:: What this task involves ::
The records below must be written out exactly, with every picture left behind.

◆ ◆ ◆

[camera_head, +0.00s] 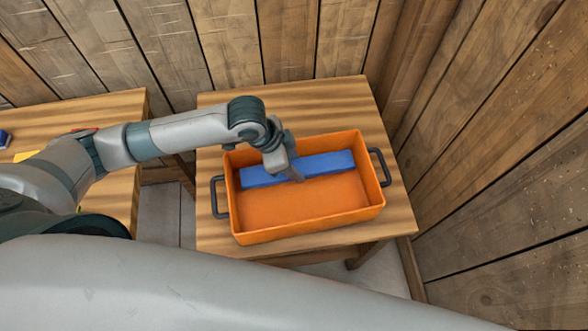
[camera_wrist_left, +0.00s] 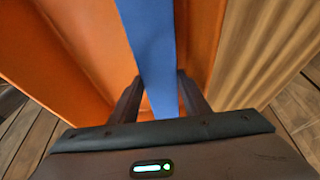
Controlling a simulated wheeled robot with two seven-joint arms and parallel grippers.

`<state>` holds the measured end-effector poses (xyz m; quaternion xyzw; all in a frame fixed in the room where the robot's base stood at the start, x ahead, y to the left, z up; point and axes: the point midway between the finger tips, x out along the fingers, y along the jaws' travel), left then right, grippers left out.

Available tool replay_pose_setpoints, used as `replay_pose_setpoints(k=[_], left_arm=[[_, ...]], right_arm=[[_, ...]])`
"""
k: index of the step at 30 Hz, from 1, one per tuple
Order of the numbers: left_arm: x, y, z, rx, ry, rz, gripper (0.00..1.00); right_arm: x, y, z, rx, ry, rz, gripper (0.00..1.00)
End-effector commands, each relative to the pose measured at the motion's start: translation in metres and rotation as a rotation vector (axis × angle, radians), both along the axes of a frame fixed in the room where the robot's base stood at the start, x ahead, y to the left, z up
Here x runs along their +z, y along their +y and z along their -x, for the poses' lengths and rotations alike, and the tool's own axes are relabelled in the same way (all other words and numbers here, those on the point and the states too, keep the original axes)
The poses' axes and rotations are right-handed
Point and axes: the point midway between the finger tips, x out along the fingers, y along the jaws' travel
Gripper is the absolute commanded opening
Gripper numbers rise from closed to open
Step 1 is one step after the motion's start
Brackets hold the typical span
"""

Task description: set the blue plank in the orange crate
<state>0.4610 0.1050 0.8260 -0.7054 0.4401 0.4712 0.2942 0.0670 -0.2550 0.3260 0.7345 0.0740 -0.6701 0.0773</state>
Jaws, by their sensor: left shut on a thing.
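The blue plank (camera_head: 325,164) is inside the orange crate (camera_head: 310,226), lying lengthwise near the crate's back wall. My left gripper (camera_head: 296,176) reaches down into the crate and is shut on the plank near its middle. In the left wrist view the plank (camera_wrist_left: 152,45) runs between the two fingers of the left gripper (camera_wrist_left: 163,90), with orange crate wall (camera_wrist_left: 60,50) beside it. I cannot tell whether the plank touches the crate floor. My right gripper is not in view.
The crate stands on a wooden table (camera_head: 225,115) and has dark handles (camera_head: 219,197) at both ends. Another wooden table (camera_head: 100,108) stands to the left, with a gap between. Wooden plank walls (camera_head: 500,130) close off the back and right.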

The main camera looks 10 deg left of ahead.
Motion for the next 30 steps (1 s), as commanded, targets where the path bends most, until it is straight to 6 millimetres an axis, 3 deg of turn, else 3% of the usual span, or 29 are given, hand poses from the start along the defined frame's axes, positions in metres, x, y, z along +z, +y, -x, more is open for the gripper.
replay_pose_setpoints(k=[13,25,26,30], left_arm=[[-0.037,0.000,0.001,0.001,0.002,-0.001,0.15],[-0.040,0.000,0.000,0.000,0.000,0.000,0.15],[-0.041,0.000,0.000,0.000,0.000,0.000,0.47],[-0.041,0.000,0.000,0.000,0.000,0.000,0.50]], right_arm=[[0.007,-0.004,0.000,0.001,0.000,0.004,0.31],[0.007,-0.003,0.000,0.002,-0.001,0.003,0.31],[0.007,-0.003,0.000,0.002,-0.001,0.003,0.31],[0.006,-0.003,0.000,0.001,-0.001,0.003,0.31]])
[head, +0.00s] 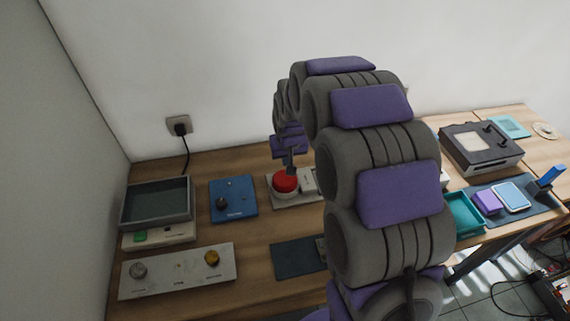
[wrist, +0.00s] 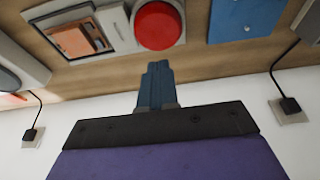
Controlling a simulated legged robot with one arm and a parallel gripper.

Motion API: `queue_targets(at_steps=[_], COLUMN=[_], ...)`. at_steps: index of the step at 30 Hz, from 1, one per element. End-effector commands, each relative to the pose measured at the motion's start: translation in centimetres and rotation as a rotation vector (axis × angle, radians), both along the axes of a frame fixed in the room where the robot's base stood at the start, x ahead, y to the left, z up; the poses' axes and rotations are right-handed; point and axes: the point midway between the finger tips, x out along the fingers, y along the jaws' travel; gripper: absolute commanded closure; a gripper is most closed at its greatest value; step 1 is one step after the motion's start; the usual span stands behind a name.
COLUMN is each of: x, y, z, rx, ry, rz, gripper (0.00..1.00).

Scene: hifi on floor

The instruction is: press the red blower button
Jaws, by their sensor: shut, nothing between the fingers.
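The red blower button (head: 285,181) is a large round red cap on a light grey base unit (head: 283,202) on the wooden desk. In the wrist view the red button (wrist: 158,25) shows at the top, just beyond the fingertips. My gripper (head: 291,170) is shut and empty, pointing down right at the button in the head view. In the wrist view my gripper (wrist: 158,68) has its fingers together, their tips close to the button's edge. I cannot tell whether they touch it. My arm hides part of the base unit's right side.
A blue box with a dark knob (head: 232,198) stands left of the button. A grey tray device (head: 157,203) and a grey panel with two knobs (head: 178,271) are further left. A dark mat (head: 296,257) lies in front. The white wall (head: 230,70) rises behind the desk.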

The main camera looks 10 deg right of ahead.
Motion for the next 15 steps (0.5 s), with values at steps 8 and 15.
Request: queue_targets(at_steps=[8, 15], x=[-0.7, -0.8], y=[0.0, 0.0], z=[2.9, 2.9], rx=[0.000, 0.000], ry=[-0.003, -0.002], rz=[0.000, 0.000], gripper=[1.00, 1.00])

◆ ◆ ◆

:: Solution ::
[camera_head, +0.00s] 
[camera_wrist_left, +0.00s] 
Controlling a simulated wheeled robot with two seven-joint arms and parallel grippers.

`<state>` holds the measured end-effector poses (xyz m; quaternion xyzw; all in a frame fixed in the room where the robot's base stood at the start, x ahead, y to the left, z up; point and axes: the point midway between the finger tips, x out along the fingers, y along the jaws' travel), left then right, grippers left out.

Available tool replay_pose_setpoints, used as `replay_pose_setpoints(k=[_], left_arm=[[_, ...]], right_arm=[[_, ...]])`
"""
k: index of the step at 30 Hz, from 1, one per tuple
Order of the numbers: left_arm: x, y, z, rx, ry, rz, gripper (0.00..1.00); right_arm: x, y, z, rx, ry, rz, gripper (0.00..1.00)
End-effector commands, each relative to the pose measured at the motion's start: translation in metres and rotation as a rotation vector (axis × angle, radians), both along the axes of a frame fixed in the room where the robot's base stood at the start, x ahead, y to the left, z up
Here x runs along their +z, y along their +y and z along their -x, for the poses' lengths and rotations alike, and the tool's own axes are relabelled in the same way (all other words and numbers here, those on the point and the states too, keep the original axes)
The poses' axes and rotations are right-handed
Point and axes: the point midway between the finger tips, x out along the fingers, y along the jaws' travel
Gripper is the absolute commanded opening
Gripper numbers rise from closed to open
Step 1 is one step after the motion's start
Brackets hold the typical span
"""

Task description: set the blue plank in the orange crate
<state>0.4610 0.1050 0.8260 -0.7054 0.4401 0.4712 0.2942 0.0670 -0.2550 0.3260 0.7345 0.0740 -0.6701 0.0773</state>
Jaws, by their sensor: left shut on a thing.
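The blue plank (camera_head: 325,164) is inside the orange crate (camera_head: 310,226), lying lengthwise near the crate's back wall. My left gripper (camera_head: 296,176) reaches down into the crate and is shut on the plank near its middle. In the left wrist view the plank (camera_wrist_left: 152,45) runs between the two fingers of the left gripper (camera_wrist_left: 163,90), with orange crate wall (camera_wrist_left: 60,50) beside it. I cannot tell whether the plank touches the crate floor. My right gripper is not in view.
The crate stands on a wooden table (camera_head: 225,115) and has dark handles (camera_head: 219,197) at both ends. Another wooden table (camera_head: 100,108) stands to the left, with a gap between. Wooden plank walls (camera_head: 500,130) close off the back and right.

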The main camera looks 10 deg left of ahead.
Motion for the next 30 steps (1 s), as commanded, targets where the path bends most, until it is straight to 6 millimetres an axis, 3 deg of turn, else 3% of the usual span, or 29 are given, hand poses from the start along the defined frame's axes, positions in metres, x, y, z along +z, +y, -x, more is open for the gripper.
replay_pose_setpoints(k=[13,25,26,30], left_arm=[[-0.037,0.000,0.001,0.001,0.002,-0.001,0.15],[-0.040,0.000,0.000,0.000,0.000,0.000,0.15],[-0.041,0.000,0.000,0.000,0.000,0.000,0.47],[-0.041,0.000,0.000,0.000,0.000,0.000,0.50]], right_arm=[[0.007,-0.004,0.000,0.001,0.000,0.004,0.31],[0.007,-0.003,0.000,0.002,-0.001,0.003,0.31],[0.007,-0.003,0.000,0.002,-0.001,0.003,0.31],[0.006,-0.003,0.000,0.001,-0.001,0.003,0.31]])
[head, +0.00s] 
[wrist, +0.00s] 
Controlling a simulated legged robot with one arm and a parallel gripper.

Motion API: `queue_targets(at_steps=[_], COLUMN=[_], ...)`. at_steps: index of the step at 30 Hz, from 1, one per element. End-effector commands, each relative to the pose measured at the motion's start: translation in centimetres and rotation as a rotation vector (axis × angle, radians), both along the axes of a frame fixed in the room where the robot's base stood at the start, x ahead, y to the left, z up; the poses' axes and rotations are right-handed; point and axes: the point midway between the finger tips, x out along the fingers, y along the jaws' travel; gripper: absolute commanded closure; a gripper is most closed at its greatest value; step 1 is one step after the motion's start; the usual span stands behind a name.
COLUMN is each of: x, y, z, rx, ry, rz, gripper (0.00..1.00).

Scene: hifi on floor

The instruction is: press the red blower button
Jaws, by their sensor: shut, nothing between the fingers.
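The red blower button (head: 285,181) is a large round red cap on a light grey base unit (head: 283,202) on the wooden desk. In the wrist view the red button (wrist: 158,25) shows at the top, just beyond the fingertips. My gripper (head: 291,170) is shut and empty, pointing down right at the button in the head view. In the wrist view my gripper (wrist: 158,68) has its fingers together, their tips close to the button's edge. I cannot tell whether they touch it. My arm hides part of the base unit's right side.
A blue box with a dark knob (head: 232,198) stands left of the button. A grey tray device (head: 157,203) and a grey panel with two knobs (head: 178,271) are further left. A dark mat (head: 296,257) lies in front. The white wall (head: 230,70) rises behind the desk.

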The main camera looks 10 deg right of ahead.
Motion for the next 15 steps (0.5 s), with values at steps 8 and 15.
Request: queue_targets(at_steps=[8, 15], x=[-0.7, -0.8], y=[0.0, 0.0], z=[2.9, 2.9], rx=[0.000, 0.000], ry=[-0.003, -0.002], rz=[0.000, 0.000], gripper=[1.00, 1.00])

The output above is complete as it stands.